### WRITTEN INSTRUCTION
Omit pictures and quote the listing below line by line, from its start through the line that holds "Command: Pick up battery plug".

### ENTRIES PROVIDED
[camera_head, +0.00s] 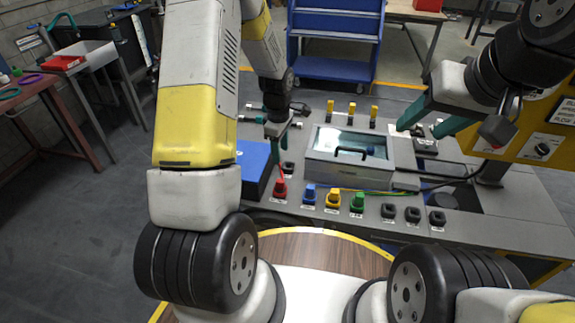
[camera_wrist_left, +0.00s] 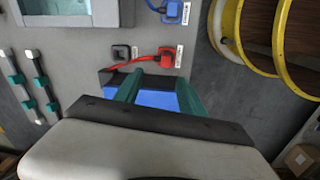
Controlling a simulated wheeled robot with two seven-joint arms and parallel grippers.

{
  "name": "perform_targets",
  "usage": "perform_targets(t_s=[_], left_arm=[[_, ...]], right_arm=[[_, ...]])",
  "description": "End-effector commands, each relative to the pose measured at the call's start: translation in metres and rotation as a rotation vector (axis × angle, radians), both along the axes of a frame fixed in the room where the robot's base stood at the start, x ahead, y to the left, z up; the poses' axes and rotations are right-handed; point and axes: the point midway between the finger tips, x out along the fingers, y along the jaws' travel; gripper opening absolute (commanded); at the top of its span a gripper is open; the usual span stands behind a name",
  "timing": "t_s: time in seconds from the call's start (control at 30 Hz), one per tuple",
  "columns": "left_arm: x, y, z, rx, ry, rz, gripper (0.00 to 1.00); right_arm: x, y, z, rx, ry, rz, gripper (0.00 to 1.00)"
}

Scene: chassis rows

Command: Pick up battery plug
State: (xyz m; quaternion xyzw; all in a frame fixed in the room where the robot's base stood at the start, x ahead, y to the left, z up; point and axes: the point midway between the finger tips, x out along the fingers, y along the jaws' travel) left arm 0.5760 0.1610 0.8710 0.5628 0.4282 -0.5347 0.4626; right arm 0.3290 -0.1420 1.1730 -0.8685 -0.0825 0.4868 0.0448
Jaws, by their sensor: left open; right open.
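Coloured plugs sit in a row along the bench panel: a red plug (camera_head: 280,189), a blue plug (camera_head: 309,194), a yellow plug (camera_head: 333,198) and a green plug (camera_head: 357,202). Their labels are too small to read, so I cannot tell which is the battery plug. My left gripper (camera_head: 276,148) hangs open above the blue box, behind the red plug. In the left wrist view its open fingers (camera_wrist_left: 157,90) point toward the red plug (camera_wrist_left: 166,57) and its red cable, with nothing between them. My right gripper (camera_head: 418,130) is open and empty at the right, beyond the clear-lidded case.
A blue box (camera_head: 254,165) lies left of the red plug. A clear-lidded case (camera_head: 348,158) stands mid-bench. Black sockets (camera_head: 413,214) continue the row rightward. Yellow-topped posts (camera_head: 351,112) stand behind the case. A yellow panel (camera_head: 548,140) rises at the right.

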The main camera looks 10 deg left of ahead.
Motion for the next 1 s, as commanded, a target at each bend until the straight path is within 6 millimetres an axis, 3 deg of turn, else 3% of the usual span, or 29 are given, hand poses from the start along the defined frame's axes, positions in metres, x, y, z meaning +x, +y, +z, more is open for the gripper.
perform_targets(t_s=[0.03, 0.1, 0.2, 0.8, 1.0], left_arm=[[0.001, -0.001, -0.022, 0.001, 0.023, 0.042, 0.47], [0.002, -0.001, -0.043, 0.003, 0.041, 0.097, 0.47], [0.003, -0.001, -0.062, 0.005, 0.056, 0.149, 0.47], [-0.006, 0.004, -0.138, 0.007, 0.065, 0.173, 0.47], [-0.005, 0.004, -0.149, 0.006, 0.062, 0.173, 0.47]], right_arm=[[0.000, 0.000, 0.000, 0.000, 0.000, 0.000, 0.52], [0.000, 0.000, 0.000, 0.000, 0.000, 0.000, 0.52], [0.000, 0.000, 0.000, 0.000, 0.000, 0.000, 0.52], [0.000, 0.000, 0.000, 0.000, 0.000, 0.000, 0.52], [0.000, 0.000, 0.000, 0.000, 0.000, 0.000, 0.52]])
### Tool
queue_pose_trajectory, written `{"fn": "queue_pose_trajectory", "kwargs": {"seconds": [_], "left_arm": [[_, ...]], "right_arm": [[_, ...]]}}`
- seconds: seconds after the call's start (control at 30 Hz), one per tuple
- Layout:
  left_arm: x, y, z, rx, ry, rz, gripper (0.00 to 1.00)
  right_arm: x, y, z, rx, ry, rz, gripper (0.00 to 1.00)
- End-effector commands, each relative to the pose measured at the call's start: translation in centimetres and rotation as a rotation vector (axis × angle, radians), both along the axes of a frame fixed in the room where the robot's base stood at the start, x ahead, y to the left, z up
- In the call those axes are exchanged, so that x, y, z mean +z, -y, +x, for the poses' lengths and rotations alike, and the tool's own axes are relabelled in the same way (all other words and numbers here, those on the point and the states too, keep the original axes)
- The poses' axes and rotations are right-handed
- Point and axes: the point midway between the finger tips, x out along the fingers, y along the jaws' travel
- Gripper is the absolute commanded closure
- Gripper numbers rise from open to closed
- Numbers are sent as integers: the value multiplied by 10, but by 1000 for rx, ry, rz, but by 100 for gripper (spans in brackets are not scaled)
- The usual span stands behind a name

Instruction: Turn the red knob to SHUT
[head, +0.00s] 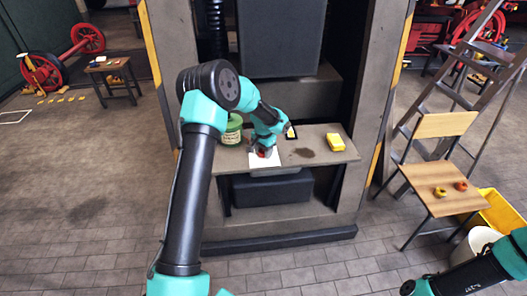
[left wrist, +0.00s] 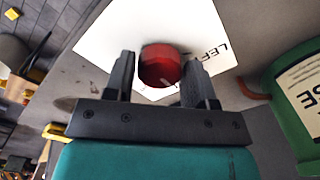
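The red knob (left wrist: 160,65) is a short round cylinder on a white plate (left wrist: 105,35) with black lettering, of which "LEF" shows. In the head view the knob (head: 264,153) is a small red patch on the white plate (head: 262,163), mostly hidden by my left gripper (head: 262,150). In the left wrist view my left gripper (left wrist: 163,78) has its fingers spread on either side of the knob, with a thin gap showing at the left finger. The SHUT mark and any pointer on the knob are not visible. My right gripper is out of view.
A green tin (head: 232,130) stands left of the plate on the grey shelf (head: 325,160), close to my gripper; it also shows in the left wrist view (left wrist: 295,115). A yellow block (head: 335,142) and a small dark-framed item (head: 291,132) lie to the right. A wooden chair (head: 445,190) stands farther right.

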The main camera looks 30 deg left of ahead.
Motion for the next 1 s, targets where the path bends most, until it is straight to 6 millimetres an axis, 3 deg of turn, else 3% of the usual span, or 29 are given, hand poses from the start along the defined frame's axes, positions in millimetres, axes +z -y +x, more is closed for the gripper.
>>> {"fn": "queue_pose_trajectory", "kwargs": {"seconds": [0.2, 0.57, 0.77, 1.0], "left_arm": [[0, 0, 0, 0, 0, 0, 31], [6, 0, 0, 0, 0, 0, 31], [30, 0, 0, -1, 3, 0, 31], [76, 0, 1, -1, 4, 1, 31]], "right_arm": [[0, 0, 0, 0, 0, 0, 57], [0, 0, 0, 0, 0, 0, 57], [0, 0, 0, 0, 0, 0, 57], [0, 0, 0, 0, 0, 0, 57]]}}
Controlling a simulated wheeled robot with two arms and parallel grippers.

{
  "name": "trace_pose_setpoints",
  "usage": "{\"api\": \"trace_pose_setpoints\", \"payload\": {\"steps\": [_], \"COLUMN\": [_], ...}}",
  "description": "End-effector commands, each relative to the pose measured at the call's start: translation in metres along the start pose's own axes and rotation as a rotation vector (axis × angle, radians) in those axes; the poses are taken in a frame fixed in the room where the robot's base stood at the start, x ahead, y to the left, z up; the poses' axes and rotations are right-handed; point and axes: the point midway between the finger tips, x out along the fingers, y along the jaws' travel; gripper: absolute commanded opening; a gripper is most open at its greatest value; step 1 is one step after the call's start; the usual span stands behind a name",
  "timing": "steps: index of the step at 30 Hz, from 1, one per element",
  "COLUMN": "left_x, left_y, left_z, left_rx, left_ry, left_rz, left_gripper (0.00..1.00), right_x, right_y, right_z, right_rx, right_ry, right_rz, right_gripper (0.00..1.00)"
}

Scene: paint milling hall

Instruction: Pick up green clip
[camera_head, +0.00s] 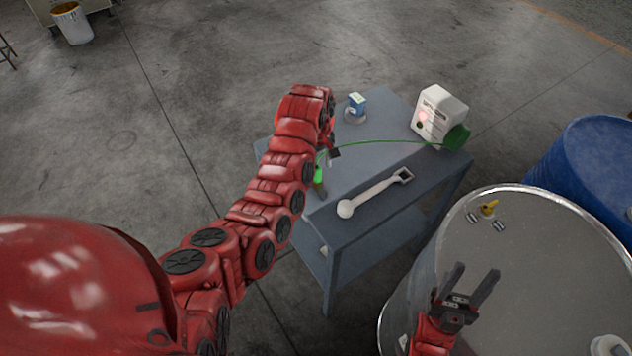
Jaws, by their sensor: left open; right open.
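The green clip (319,175) is at the left edge of the grey table, with a dark lower end. A thin green cable runs from near it across the table to a green reel (457,137) beside a white box (437,113). My left gripper (333,153) is just above and to the right of the clip, mostly hidden by my red arm. It is open, and I see no contact with the clip. My right gripper (471,284) is open and empty, in front of the steel drum's top.
The grey table (375,148) also bears a white wrench-like tool (375,192) and a small blue item (356,104) at the back. A steel drum (545,250) stands at the right, a blue drum (580,160) behind it. Floor left of the table is clear.

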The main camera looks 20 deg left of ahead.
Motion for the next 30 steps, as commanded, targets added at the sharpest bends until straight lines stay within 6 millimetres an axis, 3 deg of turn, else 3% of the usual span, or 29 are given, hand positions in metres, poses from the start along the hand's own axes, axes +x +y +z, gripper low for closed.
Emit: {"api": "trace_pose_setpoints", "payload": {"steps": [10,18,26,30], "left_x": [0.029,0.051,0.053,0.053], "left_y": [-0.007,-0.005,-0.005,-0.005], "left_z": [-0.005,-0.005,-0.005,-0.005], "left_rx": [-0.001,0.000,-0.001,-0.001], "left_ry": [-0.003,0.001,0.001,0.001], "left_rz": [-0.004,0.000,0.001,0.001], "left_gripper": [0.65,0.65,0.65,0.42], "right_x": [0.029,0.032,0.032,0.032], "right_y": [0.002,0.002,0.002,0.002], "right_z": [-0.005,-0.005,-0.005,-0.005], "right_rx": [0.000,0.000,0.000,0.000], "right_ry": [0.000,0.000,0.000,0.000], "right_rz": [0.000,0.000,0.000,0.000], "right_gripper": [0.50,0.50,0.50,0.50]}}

### COMPLETE OUTPUT
[camera_head, +0.00s] 
[camera_wrist_left, +0.00s] 
Controlling a simulated wheeled robot with two seven-joint arms and parallel grippers.

{
  "name": "perform_targets",
  "usage": "perform_targets(t_s=[_], left_arm=[[_, ...]], right_arm=[[_, ...]])",
  "description": "End-effector commands, each relative to the pose measured at the call's start: translation in metres and rotation as a rotation vector (axis × angle, radians), both along the axes of a frame fixed in the room where the robot's base stood at the start, x ahead, y to the left, z up; the poses' axes and rotations are right-handed; point and axes: the point midway between the finger tips, x out along the fingers, y along the jaws' travel; gripper opening absolute (commanded); at the top of its span a gripper is open; the usual span stands behind a name",
  "timing": "t_s: time in seconds from the call's start (control at 30 Hz), one per tuple",
  "columns": "left_arm: x, y, z, rx, ry, rz, gripper (0.00 to 1.00); right_arm: x, y, z, rx, ry, rz, gripper (0.00 to 1.00)"
}

Scene: chassis rows

Command: Pick up battery plug

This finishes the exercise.